> REQUIREMENT
Please return nothing but the lines between the line holding "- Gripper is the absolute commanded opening" and the line holding "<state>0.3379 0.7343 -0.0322", both ends included, without the pictures.

-- start of INFORMATION SUPPLIED --

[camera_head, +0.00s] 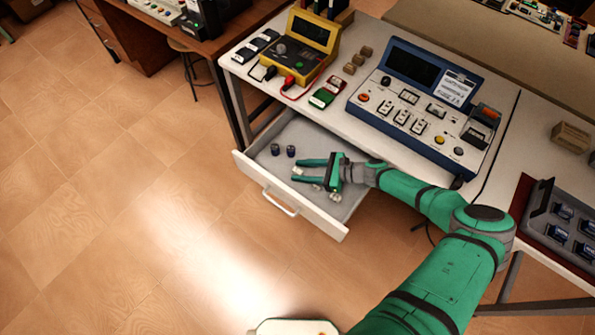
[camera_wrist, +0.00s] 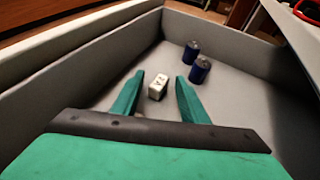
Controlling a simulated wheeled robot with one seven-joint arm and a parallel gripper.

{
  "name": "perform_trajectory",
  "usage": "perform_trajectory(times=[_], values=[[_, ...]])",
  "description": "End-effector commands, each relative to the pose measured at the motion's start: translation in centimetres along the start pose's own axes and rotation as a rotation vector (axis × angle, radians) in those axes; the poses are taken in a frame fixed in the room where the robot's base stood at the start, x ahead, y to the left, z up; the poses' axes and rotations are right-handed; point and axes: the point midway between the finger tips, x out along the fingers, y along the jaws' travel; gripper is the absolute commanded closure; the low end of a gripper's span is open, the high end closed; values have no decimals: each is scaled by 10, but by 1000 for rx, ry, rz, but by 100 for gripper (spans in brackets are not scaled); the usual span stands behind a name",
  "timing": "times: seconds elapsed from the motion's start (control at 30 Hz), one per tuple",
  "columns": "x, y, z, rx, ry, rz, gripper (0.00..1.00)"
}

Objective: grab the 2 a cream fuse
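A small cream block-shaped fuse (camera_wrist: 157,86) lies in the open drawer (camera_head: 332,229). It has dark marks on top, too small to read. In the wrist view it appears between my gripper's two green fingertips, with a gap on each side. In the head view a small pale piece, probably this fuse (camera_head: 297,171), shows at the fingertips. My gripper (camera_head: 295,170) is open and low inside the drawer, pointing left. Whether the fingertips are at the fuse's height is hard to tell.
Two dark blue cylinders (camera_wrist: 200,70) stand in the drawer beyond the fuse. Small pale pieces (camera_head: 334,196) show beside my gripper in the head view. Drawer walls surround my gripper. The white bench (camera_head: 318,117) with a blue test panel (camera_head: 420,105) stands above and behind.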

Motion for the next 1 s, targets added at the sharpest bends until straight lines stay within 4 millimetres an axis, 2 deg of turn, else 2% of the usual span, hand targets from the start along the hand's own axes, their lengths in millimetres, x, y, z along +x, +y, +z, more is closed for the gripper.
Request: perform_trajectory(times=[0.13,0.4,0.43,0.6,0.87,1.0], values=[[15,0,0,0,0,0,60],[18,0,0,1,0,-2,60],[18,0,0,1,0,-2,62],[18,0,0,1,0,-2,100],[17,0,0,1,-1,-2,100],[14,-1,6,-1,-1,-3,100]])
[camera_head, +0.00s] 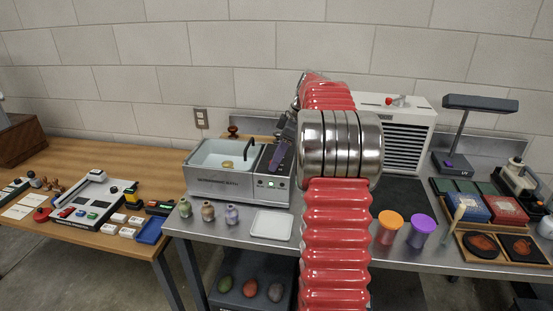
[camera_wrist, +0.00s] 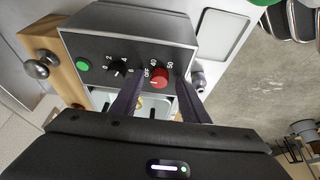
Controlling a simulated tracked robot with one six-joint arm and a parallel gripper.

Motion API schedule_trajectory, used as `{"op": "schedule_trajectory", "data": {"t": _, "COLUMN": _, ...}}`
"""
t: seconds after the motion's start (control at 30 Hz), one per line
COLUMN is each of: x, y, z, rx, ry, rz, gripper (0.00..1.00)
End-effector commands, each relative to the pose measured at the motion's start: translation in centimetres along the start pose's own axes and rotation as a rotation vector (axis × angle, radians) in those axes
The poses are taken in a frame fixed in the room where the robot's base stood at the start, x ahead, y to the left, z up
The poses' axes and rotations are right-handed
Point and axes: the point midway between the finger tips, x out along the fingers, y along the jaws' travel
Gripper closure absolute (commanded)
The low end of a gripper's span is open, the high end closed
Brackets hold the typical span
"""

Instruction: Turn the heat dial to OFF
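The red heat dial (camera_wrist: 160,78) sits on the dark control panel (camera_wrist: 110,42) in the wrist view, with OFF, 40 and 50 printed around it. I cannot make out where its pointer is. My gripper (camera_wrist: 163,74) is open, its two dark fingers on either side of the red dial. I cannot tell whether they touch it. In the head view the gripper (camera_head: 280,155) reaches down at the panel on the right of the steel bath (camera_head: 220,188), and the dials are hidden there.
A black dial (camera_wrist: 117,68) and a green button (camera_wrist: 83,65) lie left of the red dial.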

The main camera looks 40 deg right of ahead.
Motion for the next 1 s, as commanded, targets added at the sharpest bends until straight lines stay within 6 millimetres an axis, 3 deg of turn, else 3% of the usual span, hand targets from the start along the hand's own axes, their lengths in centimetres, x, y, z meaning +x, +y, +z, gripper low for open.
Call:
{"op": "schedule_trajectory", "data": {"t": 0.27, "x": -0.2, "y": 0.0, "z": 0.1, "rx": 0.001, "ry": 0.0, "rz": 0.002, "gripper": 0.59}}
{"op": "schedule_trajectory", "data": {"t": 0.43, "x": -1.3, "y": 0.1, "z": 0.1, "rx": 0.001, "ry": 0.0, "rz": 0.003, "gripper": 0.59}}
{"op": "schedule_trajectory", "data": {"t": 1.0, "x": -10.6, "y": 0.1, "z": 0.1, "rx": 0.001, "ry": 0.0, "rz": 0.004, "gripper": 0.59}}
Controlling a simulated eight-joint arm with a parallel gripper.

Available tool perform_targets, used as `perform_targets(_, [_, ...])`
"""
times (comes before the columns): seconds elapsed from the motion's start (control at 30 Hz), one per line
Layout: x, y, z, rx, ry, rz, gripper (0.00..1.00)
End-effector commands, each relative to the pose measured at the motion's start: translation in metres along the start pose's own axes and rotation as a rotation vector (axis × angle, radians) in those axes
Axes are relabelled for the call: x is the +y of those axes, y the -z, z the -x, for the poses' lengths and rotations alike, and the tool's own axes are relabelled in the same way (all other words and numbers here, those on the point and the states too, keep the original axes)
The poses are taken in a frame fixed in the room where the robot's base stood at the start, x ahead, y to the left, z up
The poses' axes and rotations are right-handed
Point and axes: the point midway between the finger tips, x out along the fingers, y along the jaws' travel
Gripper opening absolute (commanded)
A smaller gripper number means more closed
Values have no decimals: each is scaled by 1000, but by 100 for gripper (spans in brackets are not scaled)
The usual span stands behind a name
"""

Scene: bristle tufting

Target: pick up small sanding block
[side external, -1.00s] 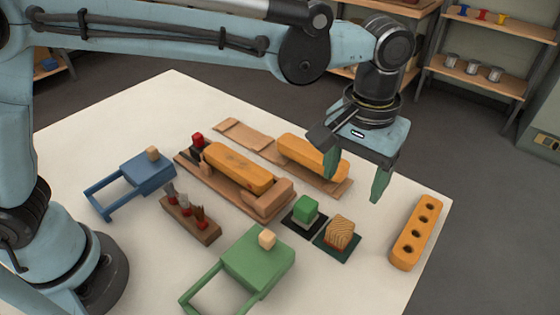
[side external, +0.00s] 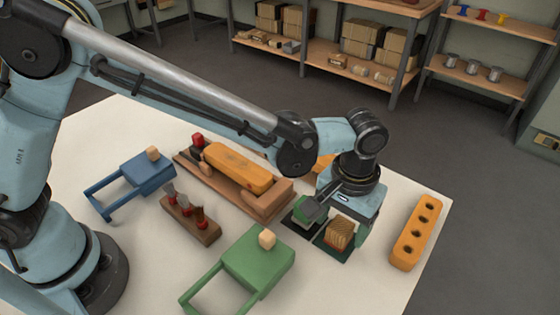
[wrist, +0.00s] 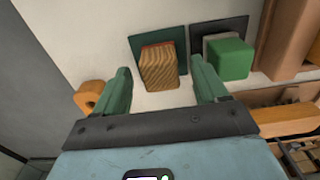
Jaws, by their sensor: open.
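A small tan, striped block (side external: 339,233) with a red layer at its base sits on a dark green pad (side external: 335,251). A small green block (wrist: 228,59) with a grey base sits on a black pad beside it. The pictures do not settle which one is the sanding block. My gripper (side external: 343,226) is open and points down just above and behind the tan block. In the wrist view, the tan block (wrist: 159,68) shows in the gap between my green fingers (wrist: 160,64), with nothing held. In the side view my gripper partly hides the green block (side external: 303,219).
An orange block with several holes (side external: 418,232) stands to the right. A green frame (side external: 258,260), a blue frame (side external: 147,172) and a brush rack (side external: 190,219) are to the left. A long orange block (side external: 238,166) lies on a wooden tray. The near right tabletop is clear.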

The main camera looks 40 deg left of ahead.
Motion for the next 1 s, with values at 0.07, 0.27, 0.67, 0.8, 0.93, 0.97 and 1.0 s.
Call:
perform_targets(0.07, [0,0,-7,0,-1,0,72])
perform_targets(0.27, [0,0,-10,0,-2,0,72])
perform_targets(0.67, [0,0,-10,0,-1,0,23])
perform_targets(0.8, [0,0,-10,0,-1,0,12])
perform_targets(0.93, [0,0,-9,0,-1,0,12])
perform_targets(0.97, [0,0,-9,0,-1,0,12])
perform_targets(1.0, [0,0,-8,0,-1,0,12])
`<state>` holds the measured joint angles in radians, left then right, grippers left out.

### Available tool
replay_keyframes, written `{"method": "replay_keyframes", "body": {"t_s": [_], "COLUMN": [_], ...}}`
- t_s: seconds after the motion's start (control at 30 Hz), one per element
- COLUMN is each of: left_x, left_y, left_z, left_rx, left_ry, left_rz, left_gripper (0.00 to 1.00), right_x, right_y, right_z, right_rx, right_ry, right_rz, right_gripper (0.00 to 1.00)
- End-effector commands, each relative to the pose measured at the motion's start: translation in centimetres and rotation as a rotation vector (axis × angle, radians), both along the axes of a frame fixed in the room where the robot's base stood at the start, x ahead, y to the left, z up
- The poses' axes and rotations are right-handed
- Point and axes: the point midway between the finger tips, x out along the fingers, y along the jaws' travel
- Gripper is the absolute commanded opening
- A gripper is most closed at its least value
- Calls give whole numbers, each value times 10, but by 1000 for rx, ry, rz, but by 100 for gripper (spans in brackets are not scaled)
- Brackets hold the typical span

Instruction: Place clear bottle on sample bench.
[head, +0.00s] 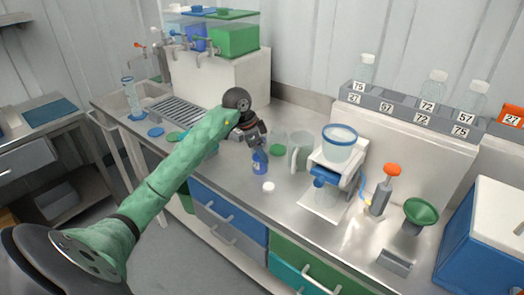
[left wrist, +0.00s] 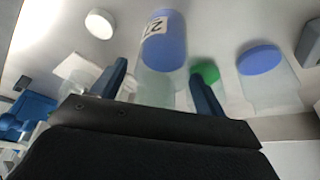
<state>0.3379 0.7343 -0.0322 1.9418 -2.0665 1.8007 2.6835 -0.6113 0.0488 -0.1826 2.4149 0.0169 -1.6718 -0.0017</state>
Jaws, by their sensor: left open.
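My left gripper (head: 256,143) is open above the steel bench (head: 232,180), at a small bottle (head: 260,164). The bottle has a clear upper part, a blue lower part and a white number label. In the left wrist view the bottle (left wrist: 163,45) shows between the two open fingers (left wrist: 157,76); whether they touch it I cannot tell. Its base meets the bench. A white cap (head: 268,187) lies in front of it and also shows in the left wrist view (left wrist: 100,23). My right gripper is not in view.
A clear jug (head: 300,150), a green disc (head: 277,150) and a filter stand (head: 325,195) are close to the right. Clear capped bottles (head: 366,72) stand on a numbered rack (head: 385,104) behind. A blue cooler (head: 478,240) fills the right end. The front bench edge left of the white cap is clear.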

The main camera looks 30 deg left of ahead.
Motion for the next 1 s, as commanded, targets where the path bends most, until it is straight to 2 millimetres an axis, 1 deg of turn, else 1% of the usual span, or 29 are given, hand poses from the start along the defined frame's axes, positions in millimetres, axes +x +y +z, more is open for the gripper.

-- end of INFORMATION SUPPLIED --
-- start of INFORMATION SUPPLIED --

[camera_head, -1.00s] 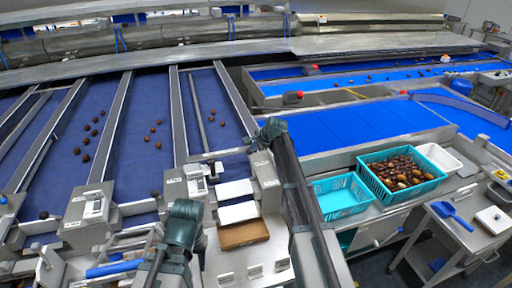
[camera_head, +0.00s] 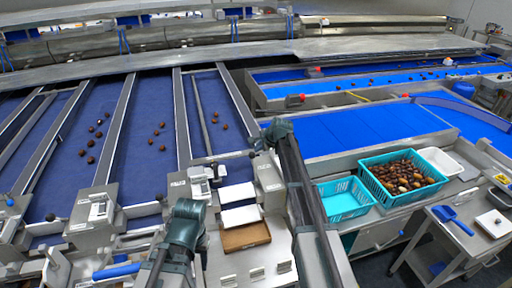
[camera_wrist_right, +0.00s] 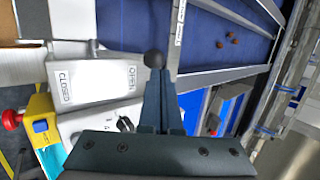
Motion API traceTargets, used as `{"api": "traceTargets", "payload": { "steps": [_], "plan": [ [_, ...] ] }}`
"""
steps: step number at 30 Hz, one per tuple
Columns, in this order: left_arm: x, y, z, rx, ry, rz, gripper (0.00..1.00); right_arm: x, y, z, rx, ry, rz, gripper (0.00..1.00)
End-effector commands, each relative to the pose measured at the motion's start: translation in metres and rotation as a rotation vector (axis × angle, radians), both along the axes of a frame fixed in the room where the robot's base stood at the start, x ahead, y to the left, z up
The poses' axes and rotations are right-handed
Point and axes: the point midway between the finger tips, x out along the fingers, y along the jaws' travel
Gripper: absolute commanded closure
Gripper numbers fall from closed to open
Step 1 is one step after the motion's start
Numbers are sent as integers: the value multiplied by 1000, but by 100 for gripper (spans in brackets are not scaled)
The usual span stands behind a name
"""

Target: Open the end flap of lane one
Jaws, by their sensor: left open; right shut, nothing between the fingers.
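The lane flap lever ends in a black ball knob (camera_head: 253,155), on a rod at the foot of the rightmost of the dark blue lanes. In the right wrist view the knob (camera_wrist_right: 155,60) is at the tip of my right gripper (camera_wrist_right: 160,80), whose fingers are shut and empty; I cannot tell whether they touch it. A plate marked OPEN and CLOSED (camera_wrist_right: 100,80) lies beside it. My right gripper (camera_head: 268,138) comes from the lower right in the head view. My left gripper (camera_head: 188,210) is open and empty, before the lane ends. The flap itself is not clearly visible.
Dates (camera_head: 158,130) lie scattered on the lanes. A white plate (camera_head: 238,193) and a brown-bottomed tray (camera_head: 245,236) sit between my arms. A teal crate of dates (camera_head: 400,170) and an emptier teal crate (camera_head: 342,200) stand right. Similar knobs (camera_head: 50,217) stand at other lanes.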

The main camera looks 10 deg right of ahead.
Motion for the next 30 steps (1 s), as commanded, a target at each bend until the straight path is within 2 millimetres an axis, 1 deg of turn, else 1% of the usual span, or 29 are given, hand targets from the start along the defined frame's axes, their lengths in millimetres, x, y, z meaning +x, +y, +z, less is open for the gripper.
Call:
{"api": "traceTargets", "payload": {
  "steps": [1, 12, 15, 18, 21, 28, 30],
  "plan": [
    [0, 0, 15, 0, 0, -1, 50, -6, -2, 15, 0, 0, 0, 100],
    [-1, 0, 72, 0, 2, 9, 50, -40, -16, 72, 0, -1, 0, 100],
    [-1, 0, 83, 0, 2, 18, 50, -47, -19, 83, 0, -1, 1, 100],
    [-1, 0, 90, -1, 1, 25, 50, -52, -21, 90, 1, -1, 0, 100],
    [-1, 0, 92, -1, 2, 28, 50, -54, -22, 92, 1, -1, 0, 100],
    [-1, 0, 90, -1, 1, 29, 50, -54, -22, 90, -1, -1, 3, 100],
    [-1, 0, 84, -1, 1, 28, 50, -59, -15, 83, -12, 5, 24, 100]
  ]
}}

-- end of INFORMATION SUPPLIED --

> FULL RESPONSE
- Gripper is the absolute commanded opening
- A gripper is most closed at its least value
- Calls give whole numbers, each value times 10, but by 1000 for rx, ry, rz, but by 100 for gripper (spans in brackets are not scaled)
- Brackets hold the typical span

Instruction: Place clear bottle on sample bench.
[head, +0.00s] 
[left wrist, +0.00s] 
<state>0.3379 0.7343 -0.0322 1.9418 -2.0665 1.8007 2.6835 -0.6113 0.0488 -0.1826 2.4149 0.0169 -1.6718 -0.0017</state>

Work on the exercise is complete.